::: Material for the task

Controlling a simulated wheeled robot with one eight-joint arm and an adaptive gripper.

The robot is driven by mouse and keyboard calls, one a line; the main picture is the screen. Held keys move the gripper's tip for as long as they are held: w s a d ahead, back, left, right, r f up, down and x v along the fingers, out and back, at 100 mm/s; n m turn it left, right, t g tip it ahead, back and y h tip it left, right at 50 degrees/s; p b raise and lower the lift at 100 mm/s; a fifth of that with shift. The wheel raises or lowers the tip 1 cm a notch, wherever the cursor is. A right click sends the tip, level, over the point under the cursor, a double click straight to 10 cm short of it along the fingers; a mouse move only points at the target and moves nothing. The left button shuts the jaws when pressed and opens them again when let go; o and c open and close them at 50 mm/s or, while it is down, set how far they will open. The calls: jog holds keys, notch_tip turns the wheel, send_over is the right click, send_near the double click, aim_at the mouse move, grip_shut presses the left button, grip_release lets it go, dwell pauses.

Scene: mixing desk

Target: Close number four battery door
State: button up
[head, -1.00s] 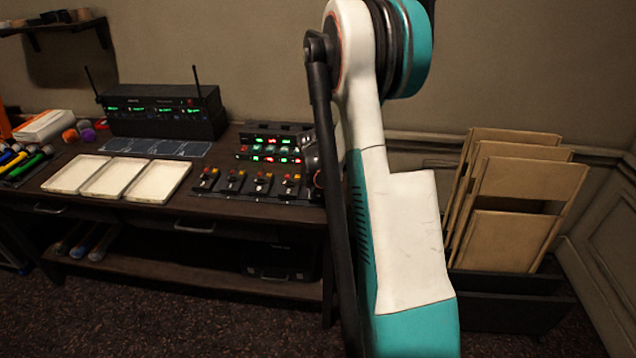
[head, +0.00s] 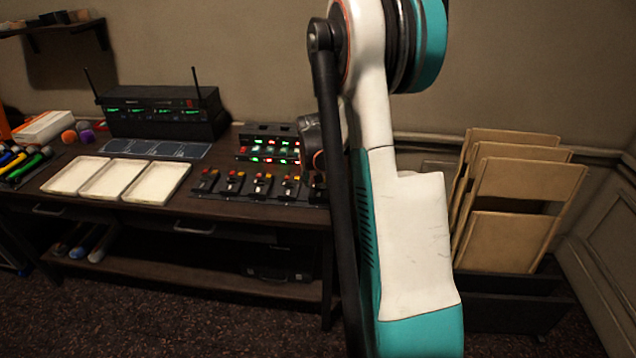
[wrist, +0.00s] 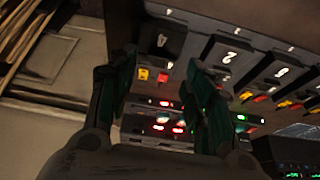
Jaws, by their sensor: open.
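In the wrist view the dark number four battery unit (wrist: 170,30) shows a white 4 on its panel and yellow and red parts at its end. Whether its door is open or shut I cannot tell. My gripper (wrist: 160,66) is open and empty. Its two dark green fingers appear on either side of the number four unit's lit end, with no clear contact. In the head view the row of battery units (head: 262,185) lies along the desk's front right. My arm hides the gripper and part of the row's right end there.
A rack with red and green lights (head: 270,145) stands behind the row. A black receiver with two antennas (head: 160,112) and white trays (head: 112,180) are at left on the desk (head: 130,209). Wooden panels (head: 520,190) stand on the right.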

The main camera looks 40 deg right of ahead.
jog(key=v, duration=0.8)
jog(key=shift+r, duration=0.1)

::::::
::: Material for the task

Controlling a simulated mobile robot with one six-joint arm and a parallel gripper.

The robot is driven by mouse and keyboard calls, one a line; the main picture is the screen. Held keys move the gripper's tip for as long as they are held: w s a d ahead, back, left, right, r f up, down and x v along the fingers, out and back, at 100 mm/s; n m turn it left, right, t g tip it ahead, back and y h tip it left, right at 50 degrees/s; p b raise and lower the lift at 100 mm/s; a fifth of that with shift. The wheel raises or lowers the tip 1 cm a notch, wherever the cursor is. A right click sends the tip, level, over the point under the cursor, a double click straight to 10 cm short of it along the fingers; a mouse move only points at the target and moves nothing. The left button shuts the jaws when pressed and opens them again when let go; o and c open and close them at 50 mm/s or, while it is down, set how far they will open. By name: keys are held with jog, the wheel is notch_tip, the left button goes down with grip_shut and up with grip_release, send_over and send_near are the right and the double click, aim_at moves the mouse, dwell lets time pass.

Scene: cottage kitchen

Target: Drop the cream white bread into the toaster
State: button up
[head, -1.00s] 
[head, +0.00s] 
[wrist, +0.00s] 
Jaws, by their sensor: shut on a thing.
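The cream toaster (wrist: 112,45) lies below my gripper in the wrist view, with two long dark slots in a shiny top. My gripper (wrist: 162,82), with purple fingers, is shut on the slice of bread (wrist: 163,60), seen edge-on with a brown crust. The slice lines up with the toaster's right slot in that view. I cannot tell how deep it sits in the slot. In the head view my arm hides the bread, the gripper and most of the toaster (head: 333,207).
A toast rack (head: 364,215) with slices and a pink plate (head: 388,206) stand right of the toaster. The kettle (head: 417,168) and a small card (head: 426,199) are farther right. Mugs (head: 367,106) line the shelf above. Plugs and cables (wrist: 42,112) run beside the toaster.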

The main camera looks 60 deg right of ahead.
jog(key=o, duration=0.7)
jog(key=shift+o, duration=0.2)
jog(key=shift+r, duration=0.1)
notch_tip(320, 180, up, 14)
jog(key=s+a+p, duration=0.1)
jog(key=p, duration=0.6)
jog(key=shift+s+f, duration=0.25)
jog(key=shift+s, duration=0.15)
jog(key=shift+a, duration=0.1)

::::::

List all lines above in which the string "joint" appears.

▶ _Reply_:
Controlling a simulated wheeled robot with one eight-joint arm and an adaptive gripper.
Controlling a simulated mobile robot with one six-joint arm and a parallel gripper.

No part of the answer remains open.